##### Data to process #####

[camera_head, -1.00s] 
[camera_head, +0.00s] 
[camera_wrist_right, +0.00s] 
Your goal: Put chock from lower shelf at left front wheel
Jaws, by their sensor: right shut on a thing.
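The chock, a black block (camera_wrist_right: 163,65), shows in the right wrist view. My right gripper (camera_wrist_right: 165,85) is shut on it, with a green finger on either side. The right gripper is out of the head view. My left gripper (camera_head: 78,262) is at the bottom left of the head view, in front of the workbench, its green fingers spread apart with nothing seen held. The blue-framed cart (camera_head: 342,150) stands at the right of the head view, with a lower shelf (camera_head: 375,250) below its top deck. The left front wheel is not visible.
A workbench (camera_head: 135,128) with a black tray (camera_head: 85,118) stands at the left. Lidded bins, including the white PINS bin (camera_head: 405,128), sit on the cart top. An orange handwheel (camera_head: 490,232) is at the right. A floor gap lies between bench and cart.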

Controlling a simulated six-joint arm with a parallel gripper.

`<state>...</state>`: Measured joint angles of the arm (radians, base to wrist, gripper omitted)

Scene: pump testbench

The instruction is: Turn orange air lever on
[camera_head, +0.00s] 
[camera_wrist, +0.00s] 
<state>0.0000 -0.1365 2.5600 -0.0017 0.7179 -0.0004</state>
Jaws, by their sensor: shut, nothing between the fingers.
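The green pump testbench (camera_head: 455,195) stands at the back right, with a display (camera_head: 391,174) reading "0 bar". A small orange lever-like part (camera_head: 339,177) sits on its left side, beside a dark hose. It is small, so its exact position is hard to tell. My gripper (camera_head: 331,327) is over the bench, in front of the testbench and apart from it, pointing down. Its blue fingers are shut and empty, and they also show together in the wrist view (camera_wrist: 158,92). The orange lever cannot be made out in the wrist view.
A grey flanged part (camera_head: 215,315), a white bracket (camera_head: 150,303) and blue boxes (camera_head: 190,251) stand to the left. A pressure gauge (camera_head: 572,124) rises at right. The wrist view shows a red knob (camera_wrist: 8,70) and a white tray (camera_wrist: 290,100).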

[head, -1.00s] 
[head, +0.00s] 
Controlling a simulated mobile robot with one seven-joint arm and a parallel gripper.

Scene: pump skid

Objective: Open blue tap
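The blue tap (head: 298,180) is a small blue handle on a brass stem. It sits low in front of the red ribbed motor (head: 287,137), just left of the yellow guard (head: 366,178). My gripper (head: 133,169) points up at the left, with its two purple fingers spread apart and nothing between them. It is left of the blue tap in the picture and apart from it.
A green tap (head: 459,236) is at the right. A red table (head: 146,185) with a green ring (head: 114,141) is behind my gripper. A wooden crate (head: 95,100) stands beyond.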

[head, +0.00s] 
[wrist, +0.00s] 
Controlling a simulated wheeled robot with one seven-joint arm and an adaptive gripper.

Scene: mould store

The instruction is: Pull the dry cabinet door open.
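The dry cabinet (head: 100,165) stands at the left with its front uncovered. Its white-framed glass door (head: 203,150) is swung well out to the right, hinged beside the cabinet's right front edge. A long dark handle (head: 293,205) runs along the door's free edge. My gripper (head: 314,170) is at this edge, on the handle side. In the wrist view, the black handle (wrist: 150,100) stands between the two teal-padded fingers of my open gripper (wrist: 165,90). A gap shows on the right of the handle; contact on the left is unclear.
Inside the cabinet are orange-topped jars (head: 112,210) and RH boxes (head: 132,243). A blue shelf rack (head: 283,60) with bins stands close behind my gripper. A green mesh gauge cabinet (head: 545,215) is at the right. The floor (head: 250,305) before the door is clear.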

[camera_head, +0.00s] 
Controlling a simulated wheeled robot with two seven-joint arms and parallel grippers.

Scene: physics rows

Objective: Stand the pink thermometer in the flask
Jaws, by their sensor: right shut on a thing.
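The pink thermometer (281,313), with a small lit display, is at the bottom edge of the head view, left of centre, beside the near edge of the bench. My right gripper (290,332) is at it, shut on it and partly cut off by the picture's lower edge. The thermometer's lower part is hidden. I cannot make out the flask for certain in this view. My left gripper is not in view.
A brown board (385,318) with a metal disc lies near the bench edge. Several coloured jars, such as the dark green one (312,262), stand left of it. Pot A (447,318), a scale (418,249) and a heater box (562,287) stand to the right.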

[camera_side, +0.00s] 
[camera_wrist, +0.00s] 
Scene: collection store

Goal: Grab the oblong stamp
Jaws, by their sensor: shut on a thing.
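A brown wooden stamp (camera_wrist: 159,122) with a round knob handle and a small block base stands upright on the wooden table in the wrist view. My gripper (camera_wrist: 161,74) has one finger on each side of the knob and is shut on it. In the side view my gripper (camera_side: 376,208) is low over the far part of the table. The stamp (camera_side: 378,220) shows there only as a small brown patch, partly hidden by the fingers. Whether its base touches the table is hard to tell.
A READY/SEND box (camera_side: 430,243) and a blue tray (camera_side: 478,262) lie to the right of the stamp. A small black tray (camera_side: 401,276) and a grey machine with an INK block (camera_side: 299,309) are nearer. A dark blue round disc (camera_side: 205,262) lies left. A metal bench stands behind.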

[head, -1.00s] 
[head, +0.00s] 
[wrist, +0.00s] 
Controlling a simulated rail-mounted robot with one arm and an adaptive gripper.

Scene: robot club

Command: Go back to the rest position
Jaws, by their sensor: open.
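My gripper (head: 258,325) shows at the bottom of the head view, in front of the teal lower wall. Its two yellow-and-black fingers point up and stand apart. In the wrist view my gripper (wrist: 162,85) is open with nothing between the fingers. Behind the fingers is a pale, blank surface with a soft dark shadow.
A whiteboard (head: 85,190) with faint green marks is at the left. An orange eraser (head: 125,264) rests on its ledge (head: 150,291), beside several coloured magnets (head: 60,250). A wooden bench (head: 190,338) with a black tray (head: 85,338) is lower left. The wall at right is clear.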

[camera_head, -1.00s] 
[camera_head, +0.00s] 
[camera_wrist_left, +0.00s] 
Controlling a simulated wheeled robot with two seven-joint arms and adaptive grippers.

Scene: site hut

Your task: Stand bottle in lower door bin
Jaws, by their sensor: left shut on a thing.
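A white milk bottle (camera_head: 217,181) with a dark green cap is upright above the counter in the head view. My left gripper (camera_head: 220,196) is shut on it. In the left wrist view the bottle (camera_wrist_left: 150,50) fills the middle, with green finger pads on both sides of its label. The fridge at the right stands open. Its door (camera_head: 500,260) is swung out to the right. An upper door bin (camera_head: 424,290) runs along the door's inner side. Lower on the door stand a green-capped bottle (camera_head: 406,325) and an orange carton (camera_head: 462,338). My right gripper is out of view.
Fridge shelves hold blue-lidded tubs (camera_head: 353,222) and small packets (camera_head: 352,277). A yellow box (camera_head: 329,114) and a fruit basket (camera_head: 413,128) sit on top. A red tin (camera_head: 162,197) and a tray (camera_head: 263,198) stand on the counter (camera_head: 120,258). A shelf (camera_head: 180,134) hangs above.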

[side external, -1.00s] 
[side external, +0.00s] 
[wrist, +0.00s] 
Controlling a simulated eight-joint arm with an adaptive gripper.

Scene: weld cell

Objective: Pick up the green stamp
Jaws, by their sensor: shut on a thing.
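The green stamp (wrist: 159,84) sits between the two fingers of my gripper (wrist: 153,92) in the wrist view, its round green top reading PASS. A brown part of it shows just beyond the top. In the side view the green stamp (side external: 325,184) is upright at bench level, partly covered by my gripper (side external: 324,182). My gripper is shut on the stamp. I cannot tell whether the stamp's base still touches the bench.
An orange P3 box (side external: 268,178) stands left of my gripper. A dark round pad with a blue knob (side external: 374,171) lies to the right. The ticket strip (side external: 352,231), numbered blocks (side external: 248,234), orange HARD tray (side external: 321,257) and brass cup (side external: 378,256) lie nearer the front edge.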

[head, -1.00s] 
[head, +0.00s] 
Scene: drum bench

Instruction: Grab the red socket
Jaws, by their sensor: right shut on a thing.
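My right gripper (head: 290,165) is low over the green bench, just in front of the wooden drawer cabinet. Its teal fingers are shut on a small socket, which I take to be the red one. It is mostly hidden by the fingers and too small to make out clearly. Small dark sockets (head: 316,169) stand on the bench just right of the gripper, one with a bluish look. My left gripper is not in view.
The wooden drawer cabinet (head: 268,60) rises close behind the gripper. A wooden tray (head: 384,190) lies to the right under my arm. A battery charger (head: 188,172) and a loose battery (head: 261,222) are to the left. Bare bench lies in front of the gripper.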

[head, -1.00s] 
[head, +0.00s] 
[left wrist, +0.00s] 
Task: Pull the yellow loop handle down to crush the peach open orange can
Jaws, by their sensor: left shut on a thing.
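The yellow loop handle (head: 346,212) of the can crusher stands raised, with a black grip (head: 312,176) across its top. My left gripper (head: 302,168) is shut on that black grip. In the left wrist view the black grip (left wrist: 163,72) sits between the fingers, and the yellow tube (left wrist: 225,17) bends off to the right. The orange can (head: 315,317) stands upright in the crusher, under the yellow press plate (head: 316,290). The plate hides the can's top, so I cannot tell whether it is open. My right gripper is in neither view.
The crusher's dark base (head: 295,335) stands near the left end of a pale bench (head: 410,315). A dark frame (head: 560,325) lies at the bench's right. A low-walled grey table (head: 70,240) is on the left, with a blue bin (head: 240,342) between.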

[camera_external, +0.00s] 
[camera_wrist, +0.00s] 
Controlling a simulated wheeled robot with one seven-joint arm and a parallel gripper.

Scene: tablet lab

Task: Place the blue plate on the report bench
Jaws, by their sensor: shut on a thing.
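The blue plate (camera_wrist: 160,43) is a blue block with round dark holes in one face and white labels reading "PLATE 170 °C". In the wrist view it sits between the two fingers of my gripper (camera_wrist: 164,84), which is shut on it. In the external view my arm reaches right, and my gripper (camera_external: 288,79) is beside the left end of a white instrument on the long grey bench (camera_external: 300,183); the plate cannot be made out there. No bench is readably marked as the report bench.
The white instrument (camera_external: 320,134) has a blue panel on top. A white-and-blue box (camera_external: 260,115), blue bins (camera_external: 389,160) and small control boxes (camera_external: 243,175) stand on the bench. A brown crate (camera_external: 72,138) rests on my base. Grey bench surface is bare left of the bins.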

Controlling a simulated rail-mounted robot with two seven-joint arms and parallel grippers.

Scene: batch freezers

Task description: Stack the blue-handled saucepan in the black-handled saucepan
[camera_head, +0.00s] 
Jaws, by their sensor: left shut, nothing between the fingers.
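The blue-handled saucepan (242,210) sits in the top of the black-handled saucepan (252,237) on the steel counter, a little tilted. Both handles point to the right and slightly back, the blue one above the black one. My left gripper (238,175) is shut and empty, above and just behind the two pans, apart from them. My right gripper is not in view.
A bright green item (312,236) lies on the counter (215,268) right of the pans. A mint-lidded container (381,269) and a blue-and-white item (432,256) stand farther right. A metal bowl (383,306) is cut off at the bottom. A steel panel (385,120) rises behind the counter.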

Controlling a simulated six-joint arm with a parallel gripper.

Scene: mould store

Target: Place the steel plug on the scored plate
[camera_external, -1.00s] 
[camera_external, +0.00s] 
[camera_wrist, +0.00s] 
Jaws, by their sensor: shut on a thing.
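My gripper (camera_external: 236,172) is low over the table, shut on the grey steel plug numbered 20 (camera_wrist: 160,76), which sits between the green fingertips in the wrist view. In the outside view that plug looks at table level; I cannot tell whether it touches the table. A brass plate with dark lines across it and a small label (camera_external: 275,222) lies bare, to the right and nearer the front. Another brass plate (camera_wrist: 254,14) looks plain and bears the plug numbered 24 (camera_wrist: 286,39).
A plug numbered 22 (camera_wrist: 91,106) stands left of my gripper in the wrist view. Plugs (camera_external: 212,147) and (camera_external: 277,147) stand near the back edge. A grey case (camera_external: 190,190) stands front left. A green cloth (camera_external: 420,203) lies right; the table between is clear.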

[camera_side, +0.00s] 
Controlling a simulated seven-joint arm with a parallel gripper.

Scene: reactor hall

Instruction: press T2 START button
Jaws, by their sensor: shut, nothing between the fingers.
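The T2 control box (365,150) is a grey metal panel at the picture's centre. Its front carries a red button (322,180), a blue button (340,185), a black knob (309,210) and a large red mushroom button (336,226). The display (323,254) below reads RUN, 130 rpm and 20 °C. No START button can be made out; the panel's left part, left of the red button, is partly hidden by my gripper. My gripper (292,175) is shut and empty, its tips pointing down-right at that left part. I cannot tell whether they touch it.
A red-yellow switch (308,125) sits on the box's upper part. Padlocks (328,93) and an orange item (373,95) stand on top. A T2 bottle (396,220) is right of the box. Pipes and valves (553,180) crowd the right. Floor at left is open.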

#####

### What the task asks
Please restate only the opening stretch of the records above: every line from the first through the one containing "Your goal: Put", exactly as written.

### Problem solution
[camera_head, -1.00s] 
[camera_head, +0.00s] 
[camera_wrist_right, +0.00s] 
Your goal: Put chock from lower shelf at left front wheel

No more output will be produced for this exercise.